*RECORDED DATA*
#####

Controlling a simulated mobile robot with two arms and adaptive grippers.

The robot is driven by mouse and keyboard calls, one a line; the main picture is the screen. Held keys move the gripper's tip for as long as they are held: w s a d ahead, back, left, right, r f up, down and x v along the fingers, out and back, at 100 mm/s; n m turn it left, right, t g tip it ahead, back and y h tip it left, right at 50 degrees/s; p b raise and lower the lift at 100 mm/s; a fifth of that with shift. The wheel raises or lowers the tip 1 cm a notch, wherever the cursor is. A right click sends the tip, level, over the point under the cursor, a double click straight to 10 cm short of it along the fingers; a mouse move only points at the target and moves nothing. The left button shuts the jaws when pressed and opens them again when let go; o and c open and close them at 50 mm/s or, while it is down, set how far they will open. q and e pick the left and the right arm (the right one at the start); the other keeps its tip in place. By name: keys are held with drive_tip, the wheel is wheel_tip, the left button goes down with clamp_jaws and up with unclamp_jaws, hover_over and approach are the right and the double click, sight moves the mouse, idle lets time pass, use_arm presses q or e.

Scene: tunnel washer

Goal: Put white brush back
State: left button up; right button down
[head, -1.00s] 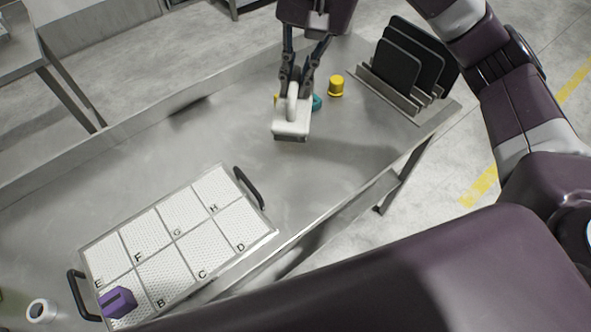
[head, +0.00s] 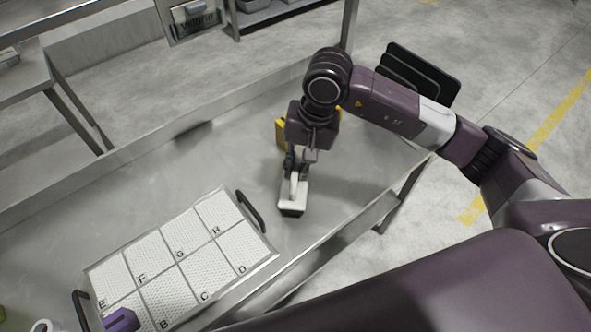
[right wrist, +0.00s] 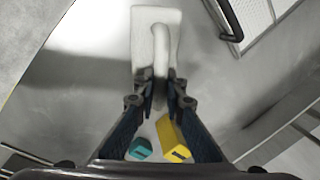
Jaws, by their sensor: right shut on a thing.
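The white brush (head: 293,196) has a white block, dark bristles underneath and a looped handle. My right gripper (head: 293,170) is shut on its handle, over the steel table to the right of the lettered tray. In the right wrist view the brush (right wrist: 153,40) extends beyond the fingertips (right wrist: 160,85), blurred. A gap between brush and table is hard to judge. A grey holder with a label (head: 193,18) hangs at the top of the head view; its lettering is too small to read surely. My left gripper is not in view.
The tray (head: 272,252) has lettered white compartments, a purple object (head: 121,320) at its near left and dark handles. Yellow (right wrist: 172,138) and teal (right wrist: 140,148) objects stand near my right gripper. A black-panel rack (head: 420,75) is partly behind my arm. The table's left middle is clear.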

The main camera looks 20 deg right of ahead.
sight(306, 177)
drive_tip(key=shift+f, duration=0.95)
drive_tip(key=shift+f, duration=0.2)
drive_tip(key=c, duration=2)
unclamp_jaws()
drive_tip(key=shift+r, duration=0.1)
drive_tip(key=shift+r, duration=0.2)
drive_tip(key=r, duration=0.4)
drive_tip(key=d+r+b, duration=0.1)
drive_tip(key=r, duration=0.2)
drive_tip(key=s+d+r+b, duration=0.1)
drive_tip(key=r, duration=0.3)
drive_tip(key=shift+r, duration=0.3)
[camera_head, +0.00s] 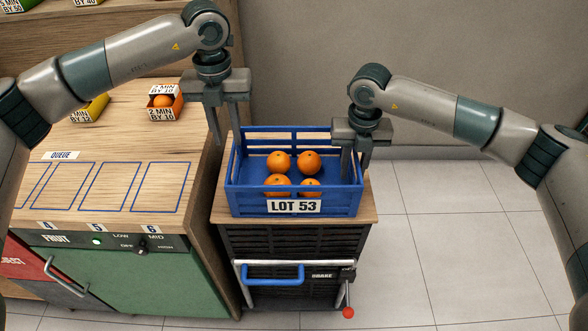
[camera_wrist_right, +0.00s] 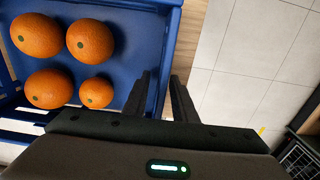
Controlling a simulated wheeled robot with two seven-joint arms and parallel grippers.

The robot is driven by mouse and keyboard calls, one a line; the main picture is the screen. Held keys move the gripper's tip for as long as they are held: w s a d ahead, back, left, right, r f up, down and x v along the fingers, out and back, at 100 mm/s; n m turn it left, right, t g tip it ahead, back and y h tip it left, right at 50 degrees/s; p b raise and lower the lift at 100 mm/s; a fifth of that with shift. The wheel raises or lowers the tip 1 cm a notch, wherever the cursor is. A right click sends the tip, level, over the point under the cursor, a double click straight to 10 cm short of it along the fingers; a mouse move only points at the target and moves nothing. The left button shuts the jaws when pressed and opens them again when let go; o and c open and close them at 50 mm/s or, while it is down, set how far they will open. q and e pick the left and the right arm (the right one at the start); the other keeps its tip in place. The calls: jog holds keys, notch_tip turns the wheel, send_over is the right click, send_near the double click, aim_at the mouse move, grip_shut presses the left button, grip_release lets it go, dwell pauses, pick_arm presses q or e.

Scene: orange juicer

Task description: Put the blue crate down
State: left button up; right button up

#####

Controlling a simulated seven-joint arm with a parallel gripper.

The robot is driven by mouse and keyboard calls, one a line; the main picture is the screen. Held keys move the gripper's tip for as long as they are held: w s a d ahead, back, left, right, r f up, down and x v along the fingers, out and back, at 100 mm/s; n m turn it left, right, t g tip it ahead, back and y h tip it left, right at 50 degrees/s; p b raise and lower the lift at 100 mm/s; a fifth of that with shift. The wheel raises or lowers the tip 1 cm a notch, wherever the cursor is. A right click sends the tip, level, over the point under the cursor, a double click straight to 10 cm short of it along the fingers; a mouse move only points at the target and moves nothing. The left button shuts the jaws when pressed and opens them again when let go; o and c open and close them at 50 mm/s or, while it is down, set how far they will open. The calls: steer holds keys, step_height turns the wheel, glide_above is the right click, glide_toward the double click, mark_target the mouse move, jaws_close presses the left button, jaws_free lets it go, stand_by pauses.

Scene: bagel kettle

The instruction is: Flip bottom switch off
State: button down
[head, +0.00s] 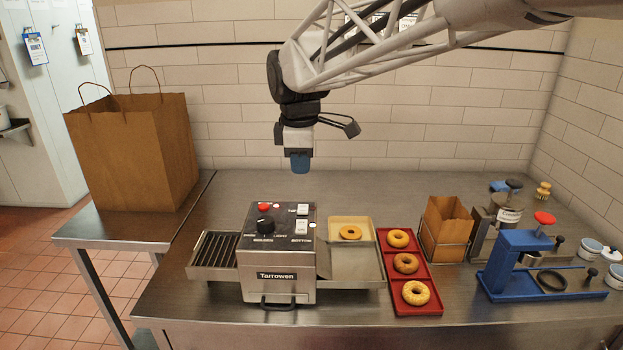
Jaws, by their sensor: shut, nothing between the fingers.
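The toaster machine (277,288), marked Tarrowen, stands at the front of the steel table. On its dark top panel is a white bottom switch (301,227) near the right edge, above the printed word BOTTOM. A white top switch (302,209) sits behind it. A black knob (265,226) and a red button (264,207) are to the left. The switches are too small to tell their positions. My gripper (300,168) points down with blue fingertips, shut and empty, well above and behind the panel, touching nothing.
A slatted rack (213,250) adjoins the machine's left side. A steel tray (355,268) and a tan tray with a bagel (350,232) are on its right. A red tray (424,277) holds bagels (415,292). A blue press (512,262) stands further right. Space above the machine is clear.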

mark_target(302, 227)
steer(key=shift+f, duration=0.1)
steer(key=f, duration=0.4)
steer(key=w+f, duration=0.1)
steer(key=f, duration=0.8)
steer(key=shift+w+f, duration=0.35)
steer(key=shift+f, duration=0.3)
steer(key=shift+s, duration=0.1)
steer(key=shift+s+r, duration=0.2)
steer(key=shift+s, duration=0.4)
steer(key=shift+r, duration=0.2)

#####

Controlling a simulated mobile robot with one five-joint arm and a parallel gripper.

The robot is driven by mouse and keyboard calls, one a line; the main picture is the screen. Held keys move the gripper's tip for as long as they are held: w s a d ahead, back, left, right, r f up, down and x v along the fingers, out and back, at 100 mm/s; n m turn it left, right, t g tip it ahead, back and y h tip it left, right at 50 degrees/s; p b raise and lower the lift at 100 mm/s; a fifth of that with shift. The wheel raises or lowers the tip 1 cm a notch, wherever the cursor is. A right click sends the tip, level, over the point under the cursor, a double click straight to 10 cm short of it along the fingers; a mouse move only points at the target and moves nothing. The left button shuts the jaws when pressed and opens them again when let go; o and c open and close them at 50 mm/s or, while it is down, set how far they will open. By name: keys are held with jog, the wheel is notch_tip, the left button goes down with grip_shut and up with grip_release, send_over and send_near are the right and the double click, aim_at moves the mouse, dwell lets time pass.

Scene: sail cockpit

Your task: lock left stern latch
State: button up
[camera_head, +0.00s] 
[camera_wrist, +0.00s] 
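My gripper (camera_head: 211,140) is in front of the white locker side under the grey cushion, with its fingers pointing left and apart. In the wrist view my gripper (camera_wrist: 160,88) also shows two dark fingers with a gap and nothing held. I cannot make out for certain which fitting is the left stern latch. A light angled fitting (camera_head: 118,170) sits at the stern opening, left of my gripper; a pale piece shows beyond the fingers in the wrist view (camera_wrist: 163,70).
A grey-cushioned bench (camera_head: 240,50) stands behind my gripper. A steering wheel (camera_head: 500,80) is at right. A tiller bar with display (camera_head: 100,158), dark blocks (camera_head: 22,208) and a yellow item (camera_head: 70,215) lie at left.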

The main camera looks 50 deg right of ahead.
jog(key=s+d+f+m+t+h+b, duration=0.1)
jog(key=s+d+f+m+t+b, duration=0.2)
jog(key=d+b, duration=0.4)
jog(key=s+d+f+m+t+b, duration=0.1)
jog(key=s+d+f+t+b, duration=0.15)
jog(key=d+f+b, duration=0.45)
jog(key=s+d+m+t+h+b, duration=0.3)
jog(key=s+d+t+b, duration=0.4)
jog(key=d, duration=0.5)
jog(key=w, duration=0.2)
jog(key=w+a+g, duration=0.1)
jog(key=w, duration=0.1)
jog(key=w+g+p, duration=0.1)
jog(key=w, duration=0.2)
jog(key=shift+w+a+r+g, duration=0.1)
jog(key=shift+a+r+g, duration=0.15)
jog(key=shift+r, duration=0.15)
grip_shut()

#####

*WHAT IS ASKED*
Take out nothing but the lines from the one containing "use_arm presses q or e." to the one containing "[right wrist, +0.00s]", inclusive, retyped exactly. Drop the pictures.

*WRITTEN ANSWER*
The robot is driven by mouse and keyboard calls, one a line; the main picture is the screen. Held keys move the gripper's tip for as long as they are held: w s a d ahead, back, left, right, r f up, down and x v along the fingers, out and back, at 100 mm/s; n m turn it left, right, t g tip it ahead, back and y h tip it left, right at 50 degrees/s; p b raise and lower the lift at 100 mm/s; a fifth of that with shift. The wheel raises or lowers the tip 1 cm a notch, wherever the cursor is. A right click sends the tip, level, over the point under the cursor, a double click straight to 10 cm short of it along the fingers; a mouse move only points at the target and moves nothing. The left button shuts the jaws when pressed and opens them again when let go; o and c open and close them at 50 mm/s or, while it is down, set how far they will open. q and e pick the left and the right arm (the right one at the start); the other keeps its tip in place. By name: keys are held with drive_tip, the wheel is wheel_tip, the left button goes down with clamp_jaws and up with unclamp_jaws, hover_over and approach are the right and the double click, sight moves the mouse, idle lets time pass, use_arm presses q or e.

Scene: tunnel washer

Goal: Put white brush back
State: left button up; right button down
[head, -1.00s] 
[head, +0.00s] 
[right wrist, +0.00s] 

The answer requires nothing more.